Canned Heat  – Delta Stage, Saturday March 31

You can feel it almost before you can hear it, that tingling, the air vibration, the buzz growing. Then the harmonics, as the anticipation builds. And then the primal boogie kicks in, as we all knew it would – Ba Dum Ba Dum Ba Dum Ba Dum Ba Dum Ba Dum Ba Daa Daaa – and together we’re all on that road again, riding with Canned Heat in the psychedelicbluesrockmobile, It’s a machine that’s been chugging along since the early 1960s, visiting both Monterey and Woodstock, lost and gained members along the way, but maintaining the much-loved sound. Some in the crowd would be content to just have Canned Heat playing continuously over the five days, such is their regard, reliability, and tenure.

Nominal band leader, veteran drummer Fito de la Parra, holds down a steady beat, his unusual drumming style seeing him holding the right-hand drumstick in what would be considered by some as upside down. Relative newcomer Dale Spalding (with only ten years on the clock) takes up the role of spokesman, in the introduction to one of their best-known song, exhorting the world to work together “you know what I’m sayin'”, needed now as much as ever in these uncertain times – the history of humanity has proved us unreliable caretakers for this planet and its inhabitants.

“We’re still all about peace and love – what’s wrong with that?”

Afro Celt Sound System – Delta Stage, Saturday, March 31

Flute, violin, keyboards, OK so far. There’s a djembe, that’s a bodhran, I think they are called uilleann pipes and… what the heck is that thing? Look, I’ll level with you, I don’t know what all the instruments are called. But I do know that together they make an exhilarating and joyous mix – this nine-piece group’s music is about as uplifting as you can get without a crane.

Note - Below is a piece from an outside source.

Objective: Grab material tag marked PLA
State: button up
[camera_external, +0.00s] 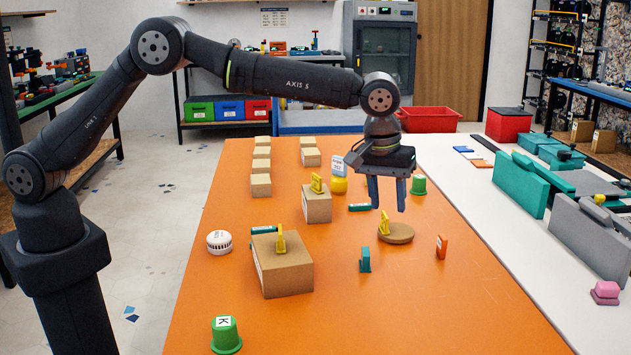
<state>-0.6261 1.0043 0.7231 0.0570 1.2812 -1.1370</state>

This band is a testament to diversity, bringing together disparate national, cultural, physical, generational, and gender strands through the universality of music – a common force that binds us all together in humanity – and bringing the ancient into the modern world with the help of technology, and tons of charisma.

The performance is an energetic visual feast of colour and movement, as members take turns fronting the stage – and at times in FRONT of front of stage, balanced on the somewhat wobbly speaker stacks. Traditional forms melded with beats and samples that leave ye olde Celtic Women wandering around in the mist wondering what just sped past them. A couple of pre-teen boys to my right in the audience were having a great time too, bouncing along in time with the music. Sometimes it can be a hard job convincing kids that their music lessons are worth pursuing, but here was proof that even nominally ‘daggy’ instruments can be wielded like rock stars, with enough confidence and the right attitude – the massed instrumental ‘machine gunning’ of the audience a cute touch effectively subverting rock music’s dominant macho guitar posturing.

Is it world music? Is it folk? Who cares; it’s awesome!

Jose Gonzalez – Mojo Stage, Sunday, April 1

“Helloo, how arr ye din”, Jose Gonzalez (or José González to give it the correct diacritics) greets the audience, in his ambiguously-accented lilt. Just a man, his voice and his acoustic guitar – with capo, stomp box and sympathetically deployed effects. There are no histrionics, no look-at-me ego posturing; the music is the primary driving force that makes this performance so compelling.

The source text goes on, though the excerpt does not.